▶ **Required task**
The listing below holds a line with "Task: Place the" and a later line with "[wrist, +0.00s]". Write out those two lines and every line between them, exactly, and nothing else.

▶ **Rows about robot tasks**
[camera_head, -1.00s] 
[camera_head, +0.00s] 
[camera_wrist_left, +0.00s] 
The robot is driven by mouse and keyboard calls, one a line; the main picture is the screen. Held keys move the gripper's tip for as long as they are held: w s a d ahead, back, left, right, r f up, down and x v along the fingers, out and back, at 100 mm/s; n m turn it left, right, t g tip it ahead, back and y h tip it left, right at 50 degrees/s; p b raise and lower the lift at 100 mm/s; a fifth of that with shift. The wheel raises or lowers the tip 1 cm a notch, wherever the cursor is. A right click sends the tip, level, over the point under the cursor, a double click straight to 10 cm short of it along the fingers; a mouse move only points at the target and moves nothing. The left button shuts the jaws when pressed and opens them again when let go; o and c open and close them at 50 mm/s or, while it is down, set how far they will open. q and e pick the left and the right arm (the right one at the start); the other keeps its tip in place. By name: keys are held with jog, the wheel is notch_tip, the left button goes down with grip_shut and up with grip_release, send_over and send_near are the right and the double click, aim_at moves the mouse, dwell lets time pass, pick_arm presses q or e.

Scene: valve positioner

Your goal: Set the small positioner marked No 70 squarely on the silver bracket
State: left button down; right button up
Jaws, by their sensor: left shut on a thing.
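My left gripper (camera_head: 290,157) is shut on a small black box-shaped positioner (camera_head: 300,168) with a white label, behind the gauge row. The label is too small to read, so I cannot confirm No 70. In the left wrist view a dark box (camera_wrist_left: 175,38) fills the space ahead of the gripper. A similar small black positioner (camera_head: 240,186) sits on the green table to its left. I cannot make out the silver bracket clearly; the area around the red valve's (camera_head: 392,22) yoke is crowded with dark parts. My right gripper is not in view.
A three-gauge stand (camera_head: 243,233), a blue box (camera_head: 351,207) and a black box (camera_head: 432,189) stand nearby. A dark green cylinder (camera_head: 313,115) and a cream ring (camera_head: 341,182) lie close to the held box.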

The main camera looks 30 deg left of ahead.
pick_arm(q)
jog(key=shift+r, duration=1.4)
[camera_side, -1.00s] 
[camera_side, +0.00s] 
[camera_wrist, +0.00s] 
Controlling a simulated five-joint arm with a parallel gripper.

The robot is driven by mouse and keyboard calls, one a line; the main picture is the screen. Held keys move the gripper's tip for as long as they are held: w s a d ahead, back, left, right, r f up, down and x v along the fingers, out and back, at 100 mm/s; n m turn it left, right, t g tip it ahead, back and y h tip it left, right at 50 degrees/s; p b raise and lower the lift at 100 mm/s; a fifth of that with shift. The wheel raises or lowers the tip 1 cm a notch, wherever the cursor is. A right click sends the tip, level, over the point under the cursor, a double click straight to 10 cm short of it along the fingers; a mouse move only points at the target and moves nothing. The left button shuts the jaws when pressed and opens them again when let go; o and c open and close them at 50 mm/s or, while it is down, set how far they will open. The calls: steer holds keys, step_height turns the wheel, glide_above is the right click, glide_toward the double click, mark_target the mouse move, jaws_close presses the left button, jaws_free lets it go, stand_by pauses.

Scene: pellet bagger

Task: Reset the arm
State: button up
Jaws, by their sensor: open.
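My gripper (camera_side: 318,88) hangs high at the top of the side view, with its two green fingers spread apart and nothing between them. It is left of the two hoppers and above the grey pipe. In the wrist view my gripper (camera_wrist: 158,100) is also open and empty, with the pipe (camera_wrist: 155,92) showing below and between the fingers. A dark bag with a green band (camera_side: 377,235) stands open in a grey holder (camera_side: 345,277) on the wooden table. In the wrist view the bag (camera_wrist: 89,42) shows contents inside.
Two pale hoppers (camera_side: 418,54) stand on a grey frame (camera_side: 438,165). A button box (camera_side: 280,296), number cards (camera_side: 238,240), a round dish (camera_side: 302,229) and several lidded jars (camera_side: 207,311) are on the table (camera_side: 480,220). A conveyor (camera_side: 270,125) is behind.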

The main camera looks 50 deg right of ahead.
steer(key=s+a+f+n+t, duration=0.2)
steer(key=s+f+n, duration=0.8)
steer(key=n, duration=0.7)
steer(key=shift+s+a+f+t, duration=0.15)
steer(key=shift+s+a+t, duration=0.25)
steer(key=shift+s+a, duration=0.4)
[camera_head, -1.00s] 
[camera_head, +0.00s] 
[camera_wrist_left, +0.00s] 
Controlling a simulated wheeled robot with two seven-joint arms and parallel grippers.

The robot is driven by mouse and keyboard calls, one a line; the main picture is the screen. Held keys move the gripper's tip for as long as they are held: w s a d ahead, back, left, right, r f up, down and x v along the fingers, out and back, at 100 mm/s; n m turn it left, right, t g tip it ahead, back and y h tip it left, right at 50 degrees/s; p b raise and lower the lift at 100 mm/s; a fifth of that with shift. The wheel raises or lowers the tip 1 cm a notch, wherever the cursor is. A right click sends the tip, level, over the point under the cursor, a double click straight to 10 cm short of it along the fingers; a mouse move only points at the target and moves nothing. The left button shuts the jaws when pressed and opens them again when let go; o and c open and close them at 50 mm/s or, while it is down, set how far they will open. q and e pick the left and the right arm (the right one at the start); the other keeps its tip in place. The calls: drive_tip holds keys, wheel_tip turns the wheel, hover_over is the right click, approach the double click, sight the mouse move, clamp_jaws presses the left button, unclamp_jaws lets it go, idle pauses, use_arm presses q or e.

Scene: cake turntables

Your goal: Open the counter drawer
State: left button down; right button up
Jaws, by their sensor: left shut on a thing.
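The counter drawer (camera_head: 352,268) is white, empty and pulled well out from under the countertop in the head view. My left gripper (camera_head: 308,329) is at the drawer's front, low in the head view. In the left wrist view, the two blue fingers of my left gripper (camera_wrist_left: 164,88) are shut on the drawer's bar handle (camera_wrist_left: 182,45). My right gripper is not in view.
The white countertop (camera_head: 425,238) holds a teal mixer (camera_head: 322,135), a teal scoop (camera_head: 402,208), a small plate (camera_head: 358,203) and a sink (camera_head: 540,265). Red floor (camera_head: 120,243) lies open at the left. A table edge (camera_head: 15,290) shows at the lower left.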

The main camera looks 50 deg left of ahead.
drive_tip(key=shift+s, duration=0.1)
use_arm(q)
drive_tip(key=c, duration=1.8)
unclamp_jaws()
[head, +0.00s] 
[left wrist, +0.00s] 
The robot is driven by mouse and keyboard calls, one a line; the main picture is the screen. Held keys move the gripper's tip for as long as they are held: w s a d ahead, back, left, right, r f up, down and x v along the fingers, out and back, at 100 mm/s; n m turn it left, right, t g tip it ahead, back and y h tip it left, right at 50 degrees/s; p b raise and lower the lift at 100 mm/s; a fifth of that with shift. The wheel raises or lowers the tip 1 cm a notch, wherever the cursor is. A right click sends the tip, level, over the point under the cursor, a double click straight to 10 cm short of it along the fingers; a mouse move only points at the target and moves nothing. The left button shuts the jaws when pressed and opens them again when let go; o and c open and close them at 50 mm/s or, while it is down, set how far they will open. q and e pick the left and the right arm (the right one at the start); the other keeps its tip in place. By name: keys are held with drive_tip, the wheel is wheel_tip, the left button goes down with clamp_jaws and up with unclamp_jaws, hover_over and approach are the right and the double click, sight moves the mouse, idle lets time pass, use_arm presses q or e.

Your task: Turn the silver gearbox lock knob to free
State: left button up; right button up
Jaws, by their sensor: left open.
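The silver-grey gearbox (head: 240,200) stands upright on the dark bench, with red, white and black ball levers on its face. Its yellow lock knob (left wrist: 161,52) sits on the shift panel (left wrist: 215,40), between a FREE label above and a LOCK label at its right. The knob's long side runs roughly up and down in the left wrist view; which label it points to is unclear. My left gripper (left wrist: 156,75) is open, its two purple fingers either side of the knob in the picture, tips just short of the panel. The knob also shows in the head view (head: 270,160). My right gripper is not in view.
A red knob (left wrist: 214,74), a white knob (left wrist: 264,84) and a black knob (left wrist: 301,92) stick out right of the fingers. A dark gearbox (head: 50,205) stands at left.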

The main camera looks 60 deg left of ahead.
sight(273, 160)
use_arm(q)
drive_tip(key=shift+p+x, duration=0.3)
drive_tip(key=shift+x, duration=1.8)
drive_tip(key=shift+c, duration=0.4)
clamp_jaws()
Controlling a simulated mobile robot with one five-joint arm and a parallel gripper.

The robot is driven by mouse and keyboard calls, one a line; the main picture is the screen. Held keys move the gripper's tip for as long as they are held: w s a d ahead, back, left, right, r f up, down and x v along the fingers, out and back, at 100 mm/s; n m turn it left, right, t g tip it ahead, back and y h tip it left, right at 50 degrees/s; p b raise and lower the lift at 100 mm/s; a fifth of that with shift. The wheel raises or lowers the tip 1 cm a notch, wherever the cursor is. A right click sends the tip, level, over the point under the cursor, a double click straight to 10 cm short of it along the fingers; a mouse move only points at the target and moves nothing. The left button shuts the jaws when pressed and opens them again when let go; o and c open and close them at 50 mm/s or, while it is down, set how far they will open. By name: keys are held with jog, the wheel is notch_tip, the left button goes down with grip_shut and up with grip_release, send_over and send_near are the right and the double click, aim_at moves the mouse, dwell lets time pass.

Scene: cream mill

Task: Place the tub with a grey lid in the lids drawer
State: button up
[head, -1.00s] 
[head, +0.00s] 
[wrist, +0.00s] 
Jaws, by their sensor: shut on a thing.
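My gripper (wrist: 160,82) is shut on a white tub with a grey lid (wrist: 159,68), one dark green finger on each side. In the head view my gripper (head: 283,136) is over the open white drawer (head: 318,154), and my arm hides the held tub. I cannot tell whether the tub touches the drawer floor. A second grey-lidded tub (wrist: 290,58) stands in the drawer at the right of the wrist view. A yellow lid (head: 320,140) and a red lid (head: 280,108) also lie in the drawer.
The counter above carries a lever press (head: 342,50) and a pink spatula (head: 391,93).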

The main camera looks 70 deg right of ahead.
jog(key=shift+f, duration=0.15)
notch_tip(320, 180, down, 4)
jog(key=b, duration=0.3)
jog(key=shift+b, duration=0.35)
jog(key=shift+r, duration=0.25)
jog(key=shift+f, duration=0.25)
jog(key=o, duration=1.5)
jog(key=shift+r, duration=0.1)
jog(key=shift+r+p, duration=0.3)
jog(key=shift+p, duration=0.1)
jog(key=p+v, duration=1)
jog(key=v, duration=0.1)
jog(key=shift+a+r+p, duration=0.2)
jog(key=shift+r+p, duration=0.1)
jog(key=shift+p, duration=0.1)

▶ **The solution**
Task: Place the tub with a grey lid in the lids drawer
State: button up
[head, -1.00s] 
[head, +0.00s] 
[wrist, +0.00s] 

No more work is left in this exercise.